Don’t Ignore World Events

It’s tempting to navel gaze in the light of by election losses, but let’s not talk about the Tories.  The fact is we have wars erupting around the world, and we seem to be sleepwalking into the maelstrom’s tentacles in our own homes.

With nightly updates, media led, we are fed exactly what they think we need to know.  What we often forget is the extensive history to these events.  Which includes the partitioning of places like India and Pakistan, Palestine and Israel and our own Ireland.  So many more to mention, but all resulting in harboured resentment for generations and horrific bloodshed.  We should be wary of accepting the views of those who revel in these ongoing conflicts as an excuse for war.

It’s a sad fact, it’s the vulnerable who suffer most.  We see it on 24 hour news but we rarely see the horrors in the African states, the devastation in the Middle East like Yemen. We watched Northern Ireland from Bloody Sunday to Enniskillen, H blocks and dead soldiers and civilians. The world has watched Putin rolling into Ukraine, but interest has diminished since Hamas has committed its atrocities on Border Israelis.  The historical killing by them equally dumbed down.
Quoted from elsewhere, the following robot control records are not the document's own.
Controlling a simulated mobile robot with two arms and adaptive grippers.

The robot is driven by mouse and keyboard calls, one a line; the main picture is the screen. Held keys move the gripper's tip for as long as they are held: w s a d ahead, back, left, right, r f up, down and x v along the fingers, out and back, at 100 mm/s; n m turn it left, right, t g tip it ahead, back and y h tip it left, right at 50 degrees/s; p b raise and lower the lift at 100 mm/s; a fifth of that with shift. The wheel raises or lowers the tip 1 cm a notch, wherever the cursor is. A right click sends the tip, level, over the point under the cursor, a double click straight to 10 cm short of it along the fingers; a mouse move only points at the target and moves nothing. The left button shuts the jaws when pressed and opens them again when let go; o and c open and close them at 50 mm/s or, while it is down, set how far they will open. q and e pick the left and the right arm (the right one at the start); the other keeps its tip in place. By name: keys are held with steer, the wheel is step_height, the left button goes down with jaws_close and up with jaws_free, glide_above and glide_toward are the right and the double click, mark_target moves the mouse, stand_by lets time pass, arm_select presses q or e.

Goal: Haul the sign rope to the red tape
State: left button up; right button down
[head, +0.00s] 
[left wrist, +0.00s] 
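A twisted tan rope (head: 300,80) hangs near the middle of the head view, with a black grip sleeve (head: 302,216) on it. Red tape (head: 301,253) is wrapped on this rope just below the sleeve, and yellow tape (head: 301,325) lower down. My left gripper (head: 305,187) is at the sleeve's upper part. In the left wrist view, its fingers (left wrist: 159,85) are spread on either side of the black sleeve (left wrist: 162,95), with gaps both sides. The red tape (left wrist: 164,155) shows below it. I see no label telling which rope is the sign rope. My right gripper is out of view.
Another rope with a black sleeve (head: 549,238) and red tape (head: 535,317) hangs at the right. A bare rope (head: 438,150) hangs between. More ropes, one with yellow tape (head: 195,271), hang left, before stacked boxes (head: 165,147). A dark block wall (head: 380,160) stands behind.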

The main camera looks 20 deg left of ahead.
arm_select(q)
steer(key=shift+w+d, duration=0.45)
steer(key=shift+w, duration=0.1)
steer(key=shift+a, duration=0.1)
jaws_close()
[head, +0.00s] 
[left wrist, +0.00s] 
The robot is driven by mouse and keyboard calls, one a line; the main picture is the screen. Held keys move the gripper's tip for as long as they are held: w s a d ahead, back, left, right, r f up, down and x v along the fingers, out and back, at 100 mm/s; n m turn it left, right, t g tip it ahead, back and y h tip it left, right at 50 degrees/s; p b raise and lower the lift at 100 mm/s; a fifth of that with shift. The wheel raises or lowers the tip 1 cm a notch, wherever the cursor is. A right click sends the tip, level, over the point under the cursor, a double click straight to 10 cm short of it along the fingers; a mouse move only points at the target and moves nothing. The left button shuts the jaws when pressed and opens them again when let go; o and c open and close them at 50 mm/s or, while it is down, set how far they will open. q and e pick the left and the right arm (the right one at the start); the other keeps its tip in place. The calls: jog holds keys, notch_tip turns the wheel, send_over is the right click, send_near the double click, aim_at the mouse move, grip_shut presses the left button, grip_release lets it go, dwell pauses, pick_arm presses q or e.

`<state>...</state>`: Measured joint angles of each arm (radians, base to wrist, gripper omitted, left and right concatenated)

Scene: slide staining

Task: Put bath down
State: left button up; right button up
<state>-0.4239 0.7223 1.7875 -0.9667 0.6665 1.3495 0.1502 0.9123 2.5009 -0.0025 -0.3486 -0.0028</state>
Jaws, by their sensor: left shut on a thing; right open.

So where does that leave Scotland in this volatile world, is this the time to be seeking independence? The fact is, we are probably of more interest to Europe than to Westminster, as they suffered most in World War Two.  But for a different reason, they still have people who endured war, deprivation and terror  and who desperately wanted to return to normality and independence after subjugation.  Years of Nazification, ethnic cleansing and removal of everything which made them of their country through language, song and dance, basic pleasures and pride in who they were.

For decades, all the EU countries have rebuilt and moved to be peaceful and free of fear.  In Scotland our war was centuries ago, we fought back to only recently seeing Gaelic language written on public buildings, permission only in living memory to be ourselves. Yet, it is ironic that only when working with Europeans who had chosen to come to Scotland to work, and how much they have come to love this country, generated a new questioning of the past. They have pride in being a product of two countries, but wonder why I am happy to be part of four. 

I had to think about that. The truth is, it is outside observers who ask why we allow ourselves to be a region and not a country.  Why we feel happy to be ruled by those who possibly have never even visited Scotland.  As well as the indignity of mocking from the Green Benches of our accents, our demands and our rights as Scots, as well those who chose to live and work here.  For all the wars around the world, our quiet war continues, for wars come in different guises, but for us to achieve independence, without bloodshed, shows all just how it should be done, and how it could be done.  Should we be thinking about Independence at this time?  Of course. After all, life is short, but life is precious.  As we watch the murder of children as part of our TV presentations, we here want our children to thrive in a place we call our own without enforced partitioning, shooting and torture but there is little understanding of civilised divorce. We should have pride – we are leading the way, after all independence is normal, even in these cruel times.